The second observation I made was the incredible innovation, intelligence and resilience that communities, villages and individuals are continuing to show in the face of these stark challenges. A focus of the conference was to record and exchange the adaptation experience of partners in different situations. There was a complete global reach from the Arctic circle down to the Pacific islands and we heard some hugely impressive accounts from people who have responded and changed the way they have worked the land to adapt to a changing climate. Of course, none of that innovation will mean anything if the planet continues on its current emissions pathway, which, at the moment, will bring us to a 6-degree warming by the end of the century. All the development gains and all the creative responses to climate change are in danger of being washed away by flooding and storms or blown away in a massive dust bowl.
This brings me to my third observation. While there was a wealth of discussion and a rich exchange of views between policy makers and communities at the coalface about ways of adapting to the changing climate and challenges with regard to food security and nutrition, there was less, indeed very little, discussion about the bigger issues - or the elephant in the room, as I heard it being referred to on more than one occasion. The elephant in the room was, and is, the role and responsibility of industrialised countries to address climate change. It is a fact that industrialised countries need to dramatically reduce their emissions in line with what the science tells us if we are to have any chance of keeping below a 2°C rise. Even a 2°C rise will have massive implications for many developing countries. I know some of our partner organisations believe 2°C is too high and that the figure needs to be 1.5°C or below. The other elephant in the room was that rich countries have yet to honour their commitments made under the UNFCCC to provide new money - and by "new", we do not mean aid money repackaged and recycled as climate money. Countries need that money to help them adapt to climate change and scale up local adaptation projects. It is, as was mentioned by some of the participants, a question of justice. It was the actions of the countries of the industrialised north that caused climate change, and they and we bear an historical responsibility for creating climate change that needs to be acknowledged and acted on. The Minister for the Environment, Community and Local Government, in his brief appearance at the conference, acknowledged as much when he noted that it is those who did least to create climate change who are suffering the worst consequences. It is not the first time I have heard the Minister say that and it is an important reality and worth repeating. Action on climate change is a question of justice.

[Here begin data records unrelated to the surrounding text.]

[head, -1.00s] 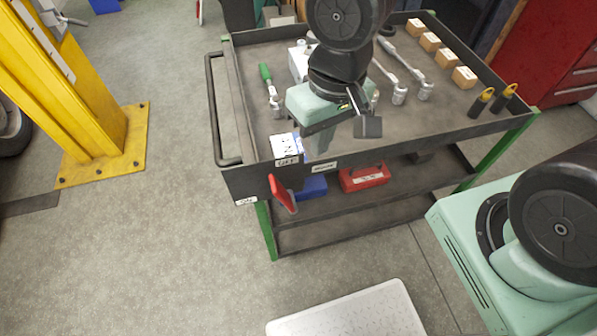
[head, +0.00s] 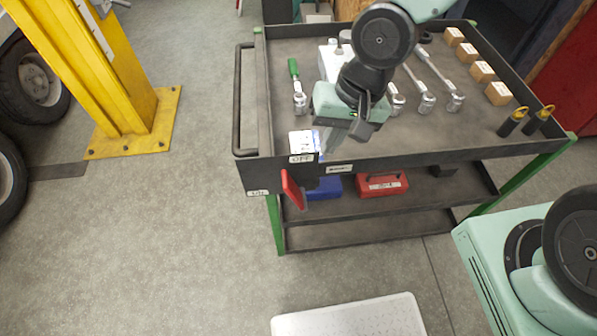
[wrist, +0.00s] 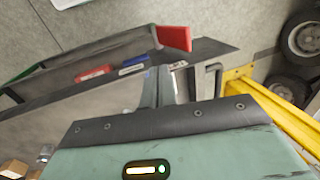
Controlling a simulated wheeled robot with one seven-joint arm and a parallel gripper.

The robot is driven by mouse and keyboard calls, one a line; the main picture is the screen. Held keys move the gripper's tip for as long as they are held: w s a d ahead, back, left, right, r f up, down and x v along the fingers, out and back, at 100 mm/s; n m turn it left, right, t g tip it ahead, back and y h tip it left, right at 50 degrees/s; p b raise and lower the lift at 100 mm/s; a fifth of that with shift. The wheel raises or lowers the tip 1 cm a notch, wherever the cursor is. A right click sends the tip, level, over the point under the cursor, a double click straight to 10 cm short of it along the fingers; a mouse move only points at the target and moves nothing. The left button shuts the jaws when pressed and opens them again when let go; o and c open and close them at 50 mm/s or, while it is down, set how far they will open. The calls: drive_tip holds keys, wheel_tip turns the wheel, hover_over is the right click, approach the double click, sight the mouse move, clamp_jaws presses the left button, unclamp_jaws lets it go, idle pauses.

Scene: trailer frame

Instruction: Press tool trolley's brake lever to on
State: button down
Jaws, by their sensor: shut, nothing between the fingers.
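The tool trolley (head: 262,172) stands in the middle of the head view. Its red brake lever (head: 292,189) sticks out from the near left corner, slanting down. An "OFF" label (head: 301,158) is above the lever, and a small white label (head: 257,193), hard to read, is to its left. My gripper (head: 329,143) is shut and empty, above the near edge of the tray, up and to the right of the lever. In the wrist view the red lever (wrist: 174,38) shows beyond the tips of my shut gripper (wrist: 158,72), apart from them.
A red case (head: 382,185) is on the shelf below. A yellow post (head: 110,80) stands left. A pale board (head: 350,317) is at the front. Floor left of the trolley is clear.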

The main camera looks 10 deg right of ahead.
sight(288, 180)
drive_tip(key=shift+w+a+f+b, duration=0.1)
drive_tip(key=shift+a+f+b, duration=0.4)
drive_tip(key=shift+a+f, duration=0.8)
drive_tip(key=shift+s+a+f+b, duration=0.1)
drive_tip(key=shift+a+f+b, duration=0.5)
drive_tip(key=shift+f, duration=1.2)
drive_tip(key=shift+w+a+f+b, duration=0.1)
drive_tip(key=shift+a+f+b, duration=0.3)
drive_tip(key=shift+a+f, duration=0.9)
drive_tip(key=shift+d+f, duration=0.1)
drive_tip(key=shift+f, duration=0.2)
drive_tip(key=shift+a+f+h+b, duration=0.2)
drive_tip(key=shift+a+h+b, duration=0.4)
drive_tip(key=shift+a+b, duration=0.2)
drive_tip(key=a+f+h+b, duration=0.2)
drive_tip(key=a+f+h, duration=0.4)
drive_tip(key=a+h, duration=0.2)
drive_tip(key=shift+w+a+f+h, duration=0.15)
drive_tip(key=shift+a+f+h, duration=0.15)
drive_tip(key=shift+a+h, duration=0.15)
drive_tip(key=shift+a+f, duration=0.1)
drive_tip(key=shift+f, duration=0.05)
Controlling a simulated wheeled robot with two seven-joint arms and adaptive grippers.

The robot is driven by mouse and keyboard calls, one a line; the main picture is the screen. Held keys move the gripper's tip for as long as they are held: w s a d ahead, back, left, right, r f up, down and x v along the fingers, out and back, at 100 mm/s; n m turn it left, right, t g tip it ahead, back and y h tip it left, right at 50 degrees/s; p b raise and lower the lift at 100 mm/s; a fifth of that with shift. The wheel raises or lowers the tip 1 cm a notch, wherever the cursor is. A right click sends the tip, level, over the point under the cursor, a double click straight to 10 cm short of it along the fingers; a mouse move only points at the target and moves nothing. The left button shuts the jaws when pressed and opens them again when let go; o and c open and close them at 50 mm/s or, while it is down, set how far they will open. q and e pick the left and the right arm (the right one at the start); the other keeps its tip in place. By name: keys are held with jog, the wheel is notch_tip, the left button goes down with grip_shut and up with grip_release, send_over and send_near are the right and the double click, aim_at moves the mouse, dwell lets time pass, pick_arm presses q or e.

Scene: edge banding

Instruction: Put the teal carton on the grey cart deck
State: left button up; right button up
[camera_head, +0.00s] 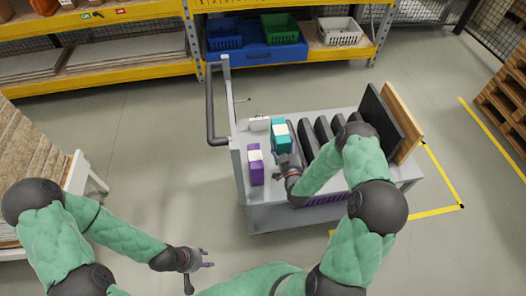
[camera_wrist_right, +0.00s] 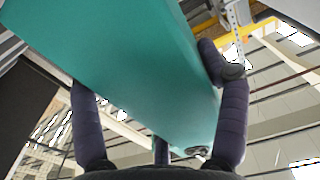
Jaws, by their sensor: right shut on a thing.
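The teal carton (camera_head: 281,138), with a white band across it, is at the grey cart deck (camera_head: 312,112), between the purple carton and the dark upright panels. My right gripper (camera_head: 284,157) is shut on the teal carton from its near side. In the right wrist view the carton's teal face (camera_wrist_right: 135,65) fills the space between the dark fingers (camera_wrist_right: 160,115). Whether the carton's underside touches the deck is hidden. My left gripper (camera_head: 202,258) is open and empty, over the floor to the left of the cart.
A purple carton (camera_head: 256,167) and a small white box (camera_head: 259,124) stand on the deck. Several dark panels (camera_head: 323,130) and a tan board (camera_head: 402,122) stand upright at its right. A grey handle (camera_head: 211,105) rises at its left. Shelves with bins (camera_head: 279,29) stand behind.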

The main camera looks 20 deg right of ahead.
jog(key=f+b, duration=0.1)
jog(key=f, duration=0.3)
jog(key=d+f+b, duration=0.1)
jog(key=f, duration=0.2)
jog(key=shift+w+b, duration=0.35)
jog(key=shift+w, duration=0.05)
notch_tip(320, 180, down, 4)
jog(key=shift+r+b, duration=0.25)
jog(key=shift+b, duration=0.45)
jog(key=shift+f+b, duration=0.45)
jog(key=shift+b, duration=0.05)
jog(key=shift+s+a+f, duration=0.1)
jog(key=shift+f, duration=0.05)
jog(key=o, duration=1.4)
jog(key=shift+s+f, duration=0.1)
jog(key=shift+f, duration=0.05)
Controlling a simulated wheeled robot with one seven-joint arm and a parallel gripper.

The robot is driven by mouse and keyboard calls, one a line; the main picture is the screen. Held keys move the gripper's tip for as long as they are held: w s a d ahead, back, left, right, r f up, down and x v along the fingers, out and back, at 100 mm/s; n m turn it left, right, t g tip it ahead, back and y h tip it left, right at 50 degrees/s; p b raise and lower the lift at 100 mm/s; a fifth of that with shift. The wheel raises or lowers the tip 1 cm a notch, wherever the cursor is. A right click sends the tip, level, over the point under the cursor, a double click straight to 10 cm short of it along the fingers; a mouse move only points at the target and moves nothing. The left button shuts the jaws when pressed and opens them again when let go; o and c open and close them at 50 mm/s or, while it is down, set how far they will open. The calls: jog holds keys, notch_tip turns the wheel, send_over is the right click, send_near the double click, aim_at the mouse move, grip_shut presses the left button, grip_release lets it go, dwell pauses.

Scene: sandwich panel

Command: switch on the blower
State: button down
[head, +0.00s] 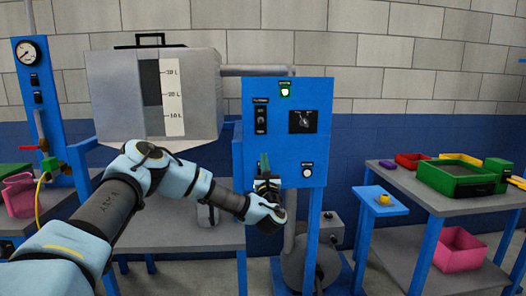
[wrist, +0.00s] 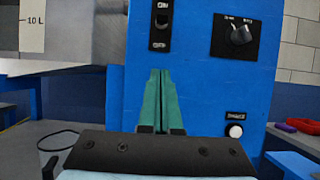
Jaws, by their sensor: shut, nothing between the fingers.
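The blue control panel (head: 285,155) stands right of the grey tank. It carries a black rocker switch plate (head: 261,118), a rotary knob on a black plate (head: 303,120), a green-framed lamp (head: 285,90) and a round white button (head: 307,171). The wrist view shows the rocker plate (wrist: 160,25), knob (wrist: 240,35) and white button (wrist: 235,131). Their labels are too small to read surely. My gripper (wrist: 160,72) has its green fingers together, pointing up, just below the rocker plate in the picture. In the head view my gripper (head: 264,157) is before the panel's lower left; contact cannot be told.
A grey tank (head: 205,90) with a level scale stands left of the panel. A grey round machine (head: 310,268) sits below it. At right are a small blue stand with a yellow button (head: 383,199) and a table with trays (head: 455,180).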

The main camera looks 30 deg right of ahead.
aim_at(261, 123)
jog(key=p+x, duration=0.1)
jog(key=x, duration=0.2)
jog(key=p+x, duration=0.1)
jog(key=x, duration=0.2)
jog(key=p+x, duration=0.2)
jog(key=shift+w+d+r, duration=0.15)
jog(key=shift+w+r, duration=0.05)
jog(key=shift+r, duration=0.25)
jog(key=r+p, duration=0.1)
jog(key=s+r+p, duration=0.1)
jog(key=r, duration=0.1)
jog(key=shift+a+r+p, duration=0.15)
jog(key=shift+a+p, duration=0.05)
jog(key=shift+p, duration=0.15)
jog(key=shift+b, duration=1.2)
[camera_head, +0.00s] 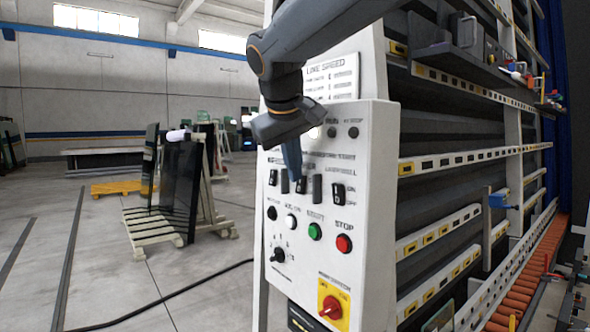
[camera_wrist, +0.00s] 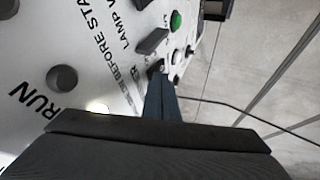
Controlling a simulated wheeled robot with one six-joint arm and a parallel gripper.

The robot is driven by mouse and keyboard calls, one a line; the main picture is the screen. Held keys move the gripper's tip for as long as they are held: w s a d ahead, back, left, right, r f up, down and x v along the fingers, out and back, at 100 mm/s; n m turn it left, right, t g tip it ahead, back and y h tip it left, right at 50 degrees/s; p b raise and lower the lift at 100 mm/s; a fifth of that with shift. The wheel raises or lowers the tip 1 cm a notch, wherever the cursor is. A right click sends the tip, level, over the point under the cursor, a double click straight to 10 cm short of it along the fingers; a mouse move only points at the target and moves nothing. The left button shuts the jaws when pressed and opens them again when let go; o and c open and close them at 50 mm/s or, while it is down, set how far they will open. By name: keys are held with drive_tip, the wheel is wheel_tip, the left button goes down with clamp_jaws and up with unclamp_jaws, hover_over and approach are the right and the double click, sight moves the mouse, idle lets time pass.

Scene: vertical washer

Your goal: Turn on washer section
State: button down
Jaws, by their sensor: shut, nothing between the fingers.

This brings us to the context of this meeting, the climate action and low carbon development Bill. The question is whether we can view the Bill in its current format as being a meaningful contribution to addressing some of that historical injustice and whether it will provide reassurance to people such as my colleagues here today that countries such as Ireland, which is steeped in a history of global solidarity and the promotion of international development, are playing their part in tackling runaway climate change. Christian Aid, Trócaire and Oxfam, which are partners of the organisations represented here today, share the view that the climate Bill in its current form does not adequately reflect the seriousness of the situation that we as a global community, but particularly those in developing countries, are faced with. In particular, we feel that the absence of any targets from the heads of Bill betrays a lack of urgency and ambition on the part of the Government towards the climate crisis and undermines our international claims to be a leading voice in addressing the hunger, nutrition and climate change nexus. The fact that we will be adhering to EU targets is a missed opportunity on the part of the Government for Ireland to plot its own ambitious path towards a low-carbon future and to provide certainty about Government policy and a clear pathway for emissions reductions, as the programme for Government puts it. The Bill as it stands gives no such certainty for the future and for those businesses and individuals wishing to invest in the green economy.
At this point I will hand over to my colleagues, who will provide far more eloquent and articulate first-hand accounts of what living at the thin end of the climate change wedge is like. They will tell us what climate justice means to them. I wish the committee well as it continues on the process of consultation on the Bill. I hope that the contributions today will provide a useful international dimension to the committee's deliberations. Climate change, like many of the problems that challenge societies today, is a global challenge which demands that the domestic policies we adopt in our country are at the very least mindful of the potential consequences that these actions may be having on other countries.